Potash and nitrogen, along with composted husks from raw coffee harvest are the primary sources of fertilizer. August through October is the harvest season.
Hand picked
On the Blair Estate Coffee website, these words could apply to many growers: “Now comes the test of the true farmer. It has been my experience that the healthier the coffee…the healthier your attitude will be for harvesting it.
“For most farmers, it is this time of quietness and serenity that defines the coffee farmer’s lifestyle. Picking coffee by hand takes time and patience and there is still no better way of harvesting. Mechanized harvesting methods can not come close to matching the human eye and hand of what gets picked.”
The coffee “cherry” is to be picked only when ripened all the way red, and the sweeter the taste, the better the coffee.
Since this is all hand-picking, farmers are advised to place a sign “Pickers Needed — paying 50 cents a pound.”

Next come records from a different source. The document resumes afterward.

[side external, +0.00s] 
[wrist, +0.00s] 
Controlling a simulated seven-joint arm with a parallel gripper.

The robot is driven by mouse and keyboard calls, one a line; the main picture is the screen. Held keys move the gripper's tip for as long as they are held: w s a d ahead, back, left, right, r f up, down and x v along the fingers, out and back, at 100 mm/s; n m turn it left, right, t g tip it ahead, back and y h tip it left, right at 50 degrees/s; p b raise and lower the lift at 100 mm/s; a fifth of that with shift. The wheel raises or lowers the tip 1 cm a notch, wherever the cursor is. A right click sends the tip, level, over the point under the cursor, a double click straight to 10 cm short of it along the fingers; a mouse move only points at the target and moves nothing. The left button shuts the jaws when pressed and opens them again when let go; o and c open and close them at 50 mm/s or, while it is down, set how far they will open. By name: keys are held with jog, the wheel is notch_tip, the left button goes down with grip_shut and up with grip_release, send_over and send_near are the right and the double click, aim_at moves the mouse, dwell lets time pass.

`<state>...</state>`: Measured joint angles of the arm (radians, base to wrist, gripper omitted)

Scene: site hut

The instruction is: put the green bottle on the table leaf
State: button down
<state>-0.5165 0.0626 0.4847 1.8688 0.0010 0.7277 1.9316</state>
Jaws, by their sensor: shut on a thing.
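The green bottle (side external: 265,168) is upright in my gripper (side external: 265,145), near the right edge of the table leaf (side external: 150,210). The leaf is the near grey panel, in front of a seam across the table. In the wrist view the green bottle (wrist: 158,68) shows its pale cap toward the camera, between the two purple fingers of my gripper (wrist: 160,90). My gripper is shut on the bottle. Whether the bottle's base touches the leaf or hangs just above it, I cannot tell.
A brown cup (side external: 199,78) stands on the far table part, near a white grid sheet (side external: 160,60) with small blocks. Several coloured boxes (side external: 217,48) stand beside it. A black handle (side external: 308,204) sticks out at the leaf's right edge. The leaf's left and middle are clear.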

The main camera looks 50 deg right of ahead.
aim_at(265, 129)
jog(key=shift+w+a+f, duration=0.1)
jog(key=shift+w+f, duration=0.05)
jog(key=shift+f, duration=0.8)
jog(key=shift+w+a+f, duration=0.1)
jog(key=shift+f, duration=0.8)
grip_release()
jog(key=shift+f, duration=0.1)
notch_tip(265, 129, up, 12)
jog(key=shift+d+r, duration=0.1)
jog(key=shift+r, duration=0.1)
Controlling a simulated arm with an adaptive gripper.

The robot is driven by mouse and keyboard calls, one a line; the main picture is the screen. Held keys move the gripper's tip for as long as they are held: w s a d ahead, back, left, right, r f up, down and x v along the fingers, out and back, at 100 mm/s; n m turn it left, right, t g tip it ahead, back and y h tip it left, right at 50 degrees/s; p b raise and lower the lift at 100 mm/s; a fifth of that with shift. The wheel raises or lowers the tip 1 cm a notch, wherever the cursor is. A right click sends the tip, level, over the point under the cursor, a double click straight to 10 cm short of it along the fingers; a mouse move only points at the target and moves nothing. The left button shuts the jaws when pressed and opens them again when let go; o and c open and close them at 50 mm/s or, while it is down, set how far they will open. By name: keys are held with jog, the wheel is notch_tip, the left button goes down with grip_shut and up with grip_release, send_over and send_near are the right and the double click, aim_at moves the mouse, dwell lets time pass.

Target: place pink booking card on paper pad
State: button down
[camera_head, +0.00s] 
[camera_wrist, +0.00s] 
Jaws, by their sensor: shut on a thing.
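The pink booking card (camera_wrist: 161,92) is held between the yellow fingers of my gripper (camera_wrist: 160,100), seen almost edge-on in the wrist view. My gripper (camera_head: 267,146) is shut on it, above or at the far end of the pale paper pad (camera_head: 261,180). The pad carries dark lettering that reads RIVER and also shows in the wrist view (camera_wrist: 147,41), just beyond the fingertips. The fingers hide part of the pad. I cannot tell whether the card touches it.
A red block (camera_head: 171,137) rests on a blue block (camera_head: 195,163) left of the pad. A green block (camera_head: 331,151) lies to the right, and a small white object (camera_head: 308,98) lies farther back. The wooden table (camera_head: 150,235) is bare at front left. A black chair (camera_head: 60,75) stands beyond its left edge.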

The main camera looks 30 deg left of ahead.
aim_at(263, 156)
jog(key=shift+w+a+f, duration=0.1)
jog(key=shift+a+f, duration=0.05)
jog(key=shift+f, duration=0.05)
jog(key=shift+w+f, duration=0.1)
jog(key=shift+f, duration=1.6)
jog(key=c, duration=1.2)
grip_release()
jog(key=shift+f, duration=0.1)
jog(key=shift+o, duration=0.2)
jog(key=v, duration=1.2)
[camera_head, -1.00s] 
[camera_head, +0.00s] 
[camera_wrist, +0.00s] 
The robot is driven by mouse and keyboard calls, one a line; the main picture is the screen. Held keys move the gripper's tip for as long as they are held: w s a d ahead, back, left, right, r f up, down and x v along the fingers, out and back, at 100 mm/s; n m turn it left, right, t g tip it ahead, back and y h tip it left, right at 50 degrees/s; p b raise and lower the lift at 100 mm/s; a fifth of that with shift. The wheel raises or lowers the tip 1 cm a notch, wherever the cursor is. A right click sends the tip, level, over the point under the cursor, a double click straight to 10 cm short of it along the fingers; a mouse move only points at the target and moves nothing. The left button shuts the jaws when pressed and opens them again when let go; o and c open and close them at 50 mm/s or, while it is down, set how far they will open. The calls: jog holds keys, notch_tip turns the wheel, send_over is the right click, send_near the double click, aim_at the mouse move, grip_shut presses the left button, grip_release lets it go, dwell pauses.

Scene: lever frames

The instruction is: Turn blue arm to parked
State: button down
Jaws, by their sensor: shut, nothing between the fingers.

I am trying to imagine how this hoping for labor would go, year in and year out. After the picking, there is much more to be done: pulping, fermenting, washing, sun drying, dry hulling, grading and roasting.
Then the coffee is either sold outright or marketed by the farmer.
New appreciation
Learning just the very basics of coffee farming changes my level of respect, realizing I owe much more gratitude for the bag I buy and brew each morning.
It takes roughly 70 coffee beans to make one 8-ounce cup of coffee. That means a whole lot of labor, just in harvest alone.
I sit on my back porch this early morning, looking over the pastures and crop fields, a steaming mug of tasty coffee topped with frothy, fresh cream from a local farm in my hand.
It took a whole lot of informed steps from two very different and yet similarly labor-intensive agri-businesses to bring this product to my little spot in the world.
The rich taste, always the best way to start the day, carries a whole new level of valued goodness.
No one, anywhere, should ever complain about the cost of coffee or the cream that makes it even better.